> **Data supplied**:

────────────────────

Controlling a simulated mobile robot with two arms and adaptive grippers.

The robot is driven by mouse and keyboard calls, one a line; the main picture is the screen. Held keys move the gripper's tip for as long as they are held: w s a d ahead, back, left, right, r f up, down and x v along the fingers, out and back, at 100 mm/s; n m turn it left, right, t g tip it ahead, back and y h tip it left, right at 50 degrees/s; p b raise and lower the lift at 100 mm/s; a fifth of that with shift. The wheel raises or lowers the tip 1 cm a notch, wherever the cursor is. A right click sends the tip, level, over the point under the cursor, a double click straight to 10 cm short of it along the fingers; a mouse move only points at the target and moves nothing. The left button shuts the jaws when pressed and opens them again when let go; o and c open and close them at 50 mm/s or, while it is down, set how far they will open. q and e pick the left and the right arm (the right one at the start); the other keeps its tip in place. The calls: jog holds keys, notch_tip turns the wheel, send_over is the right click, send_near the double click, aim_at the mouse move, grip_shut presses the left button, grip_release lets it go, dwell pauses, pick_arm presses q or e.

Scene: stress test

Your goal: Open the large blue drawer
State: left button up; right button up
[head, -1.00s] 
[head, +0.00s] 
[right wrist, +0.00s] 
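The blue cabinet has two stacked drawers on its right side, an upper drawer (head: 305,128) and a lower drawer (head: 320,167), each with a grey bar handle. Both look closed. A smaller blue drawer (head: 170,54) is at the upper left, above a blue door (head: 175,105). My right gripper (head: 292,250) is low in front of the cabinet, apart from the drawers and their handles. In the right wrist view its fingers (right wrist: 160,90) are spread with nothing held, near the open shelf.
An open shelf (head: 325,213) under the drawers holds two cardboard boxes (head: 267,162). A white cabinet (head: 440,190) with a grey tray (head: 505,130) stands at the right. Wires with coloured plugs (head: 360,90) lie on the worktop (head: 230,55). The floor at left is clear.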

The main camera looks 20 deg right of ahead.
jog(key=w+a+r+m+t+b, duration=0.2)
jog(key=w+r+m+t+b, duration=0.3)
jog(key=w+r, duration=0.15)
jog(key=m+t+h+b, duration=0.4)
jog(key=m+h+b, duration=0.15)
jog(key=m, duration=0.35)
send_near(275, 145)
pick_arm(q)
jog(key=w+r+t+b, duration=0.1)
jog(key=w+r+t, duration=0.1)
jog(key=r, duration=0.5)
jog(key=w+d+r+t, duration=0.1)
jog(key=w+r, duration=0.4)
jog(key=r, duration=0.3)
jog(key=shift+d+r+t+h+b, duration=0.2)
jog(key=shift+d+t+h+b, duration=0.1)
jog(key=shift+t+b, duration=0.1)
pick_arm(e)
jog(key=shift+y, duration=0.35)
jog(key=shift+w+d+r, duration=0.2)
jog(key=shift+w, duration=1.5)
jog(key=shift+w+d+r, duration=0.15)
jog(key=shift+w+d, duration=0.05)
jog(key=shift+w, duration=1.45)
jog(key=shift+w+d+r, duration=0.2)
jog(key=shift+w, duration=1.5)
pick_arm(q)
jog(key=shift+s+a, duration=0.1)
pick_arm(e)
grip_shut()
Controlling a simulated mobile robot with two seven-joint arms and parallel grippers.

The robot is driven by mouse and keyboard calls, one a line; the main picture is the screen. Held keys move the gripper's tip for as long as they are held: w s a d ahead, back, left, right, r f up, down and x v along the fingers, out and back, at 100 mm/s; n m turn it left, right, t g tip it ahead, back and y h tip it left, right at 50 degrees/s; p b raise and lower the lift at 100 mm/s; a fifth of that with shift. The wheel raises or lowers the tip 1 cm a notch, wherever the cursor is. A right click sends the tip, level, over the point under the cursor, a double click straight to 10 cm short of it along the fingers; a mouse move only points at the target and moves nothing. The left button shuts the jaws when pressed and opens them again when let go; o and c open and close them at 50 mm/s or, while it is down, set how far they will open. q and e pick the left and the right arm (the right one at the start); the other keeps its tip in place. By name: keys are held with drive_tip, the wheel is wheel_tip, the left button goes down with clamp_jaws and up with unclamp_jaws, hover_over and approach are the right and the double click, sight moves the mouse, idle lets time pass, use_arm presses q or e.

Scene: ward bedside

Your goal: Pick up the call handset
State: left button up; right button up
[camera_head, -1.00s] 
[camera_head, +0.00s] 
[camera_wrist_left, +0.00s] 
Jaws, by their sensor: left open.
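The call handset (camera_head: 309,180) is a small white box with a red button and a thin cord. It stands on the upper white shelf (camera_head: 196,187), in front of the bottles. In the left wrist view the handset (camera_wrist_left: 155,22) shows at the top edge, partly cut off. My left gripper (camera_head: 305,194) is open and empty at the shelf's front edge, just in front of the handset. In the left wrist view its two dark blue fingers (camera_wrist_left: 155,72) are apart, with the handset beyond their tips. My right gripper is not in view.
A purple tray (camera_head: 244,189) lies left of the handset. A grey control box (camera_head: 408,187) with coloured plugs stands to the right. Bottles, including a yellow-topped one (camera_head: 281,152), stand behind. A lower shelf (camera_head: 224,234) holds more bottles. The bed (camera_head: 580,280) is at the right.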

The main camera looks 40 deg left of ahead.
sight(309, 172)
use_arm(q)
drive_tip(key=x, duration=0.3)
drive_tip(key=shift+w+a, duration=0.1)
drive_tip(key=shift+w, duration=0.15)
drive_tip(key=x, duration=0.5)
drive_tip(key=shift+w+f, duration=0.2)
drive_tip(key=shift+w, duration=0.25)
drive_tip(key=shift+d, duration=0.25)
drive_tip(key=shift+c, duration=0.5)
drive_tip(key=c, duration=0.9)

────────────────────

> **Aim**: Find and copy each line above that includes the string "Scene".

> **Reply**:
Scene: stress test
Scene: ward bedside

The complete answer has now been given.